• [Problem statement]: Do not repeat pictures. Repeat exactly the lines of the listing below from its first line through the line with "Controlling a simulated".

** Start Data section **

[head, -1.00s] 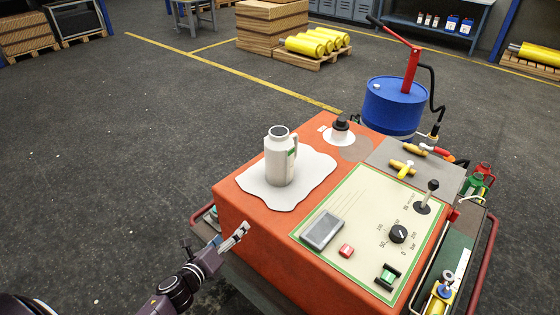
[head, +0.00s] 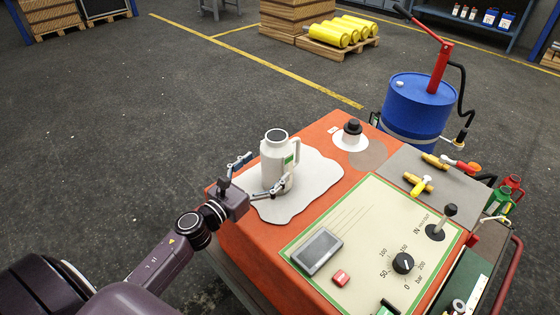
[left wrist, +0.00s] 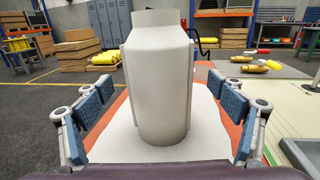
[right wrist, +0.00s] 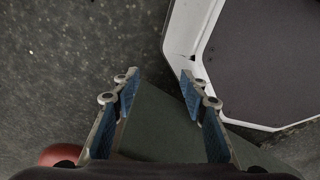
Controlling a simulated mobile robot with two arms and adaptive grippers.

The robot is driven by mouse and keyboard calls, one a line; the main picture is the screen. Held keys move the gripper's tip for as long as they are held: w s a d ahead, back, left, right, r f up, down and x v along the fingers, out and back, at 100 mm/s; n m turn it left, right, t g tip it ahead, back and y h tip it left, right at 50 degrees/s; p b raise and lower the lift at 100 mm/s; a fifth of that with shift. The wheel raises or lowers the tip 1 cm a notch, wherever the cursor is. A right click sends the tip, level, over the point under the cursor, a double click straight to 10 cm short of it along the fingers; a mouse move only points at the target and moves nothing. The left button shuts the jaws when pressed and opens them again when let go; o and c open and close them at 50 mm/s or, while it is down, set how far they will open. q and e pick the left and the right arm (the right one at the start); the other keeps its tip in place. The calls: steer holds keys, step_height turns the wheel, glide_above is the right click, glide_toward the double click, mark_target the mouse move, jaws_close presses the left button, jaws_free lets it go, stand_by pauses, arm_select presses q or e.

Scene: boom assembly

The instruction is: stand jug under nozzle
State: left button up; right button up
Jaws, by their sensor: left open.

** End Data section **

• [Task output]:
[head, -1.00s] 
[head, +0.00s] 
[left wrist, +0.00s] 
[right wrist, +0.00s] 
Controlling a simulated mobile robot with two arms and adaptive grippers.

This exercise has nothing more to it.